# Dataset extract

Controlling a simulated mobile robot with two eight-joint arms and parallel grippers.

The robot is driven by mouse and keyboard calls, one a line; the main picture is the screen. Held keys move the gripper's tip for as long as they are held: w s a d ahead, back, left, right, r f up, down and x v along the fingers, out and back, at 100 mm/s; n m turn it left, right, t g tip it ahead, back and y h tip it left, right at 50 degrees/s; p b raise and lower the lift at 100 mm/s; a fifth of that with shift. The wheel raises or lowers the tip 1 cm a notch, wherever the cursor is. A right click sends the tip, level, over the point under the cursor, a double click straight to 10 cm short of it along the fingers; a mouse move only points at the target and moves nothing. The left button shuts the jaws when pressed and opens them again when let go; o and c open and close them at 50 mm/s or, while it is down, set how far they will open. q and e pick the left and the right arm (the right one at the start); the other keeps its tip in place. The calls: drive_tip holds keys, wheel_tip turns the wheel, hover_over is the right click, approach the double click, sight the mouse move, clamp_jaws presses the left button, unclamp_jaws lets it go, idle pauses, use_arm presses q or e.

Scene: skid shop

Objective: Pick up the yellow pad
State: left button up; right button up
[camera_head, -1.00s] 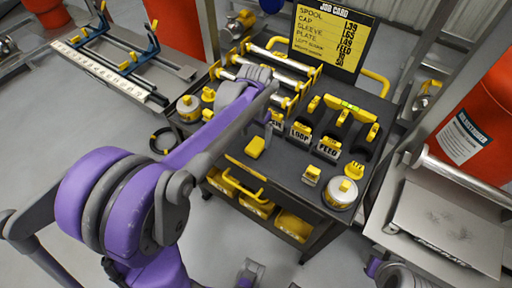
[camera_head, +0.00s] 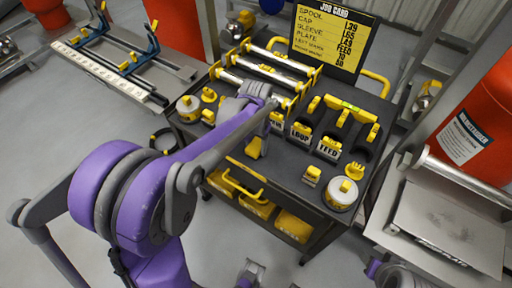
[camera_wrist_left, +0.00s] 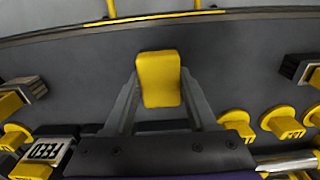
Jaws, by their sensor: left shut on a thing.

# Task brief
Your task is to output exactly the lines from the one with "The robot is" through the one with "Objective: Pick up the yellow pad", counting both ends.

# Response
The robot is driven by mouse and keyboard calls, one a line; the main picture is the screen. Held keys move the gripper's tip for as long as they are held: w s a d ahead, back, left, right, r f up, down and x v along the fingers, out and back, at 100 mm/s; n m turn it left, right, t g tip it ahead, back and y h tip it left, right at 50 degrees/s; p b raise and lower the lift at 100 mm/s; a fifth of that with shift. The wheel raises or lowers the tip 1 cm a notch, wherever the cursor is. A right click sends the tip, level, over the point under the cursor, a double click straight to 10 cm short of it along the fingers; a mouse move only points at the target and moves nothing. The left button shuts the jaws when pressed and opens them again when let go; o and c open and close them at 50 mm/s or, while it is down, set how far they will open. q and e pick the left and the right arm (the right one at the start); the other keeps its tip in place. The calls: drive_tip holds keys, wheel_tip turns the wheel, hover_over is the right click, approach the double click, sight the mouse move, clamp_jaws presses the left button, unclamp_jaws lets it go, idle pauses, use_arm presses q or e.

Scene: skid shop

Objective: Pick up the yellow pad

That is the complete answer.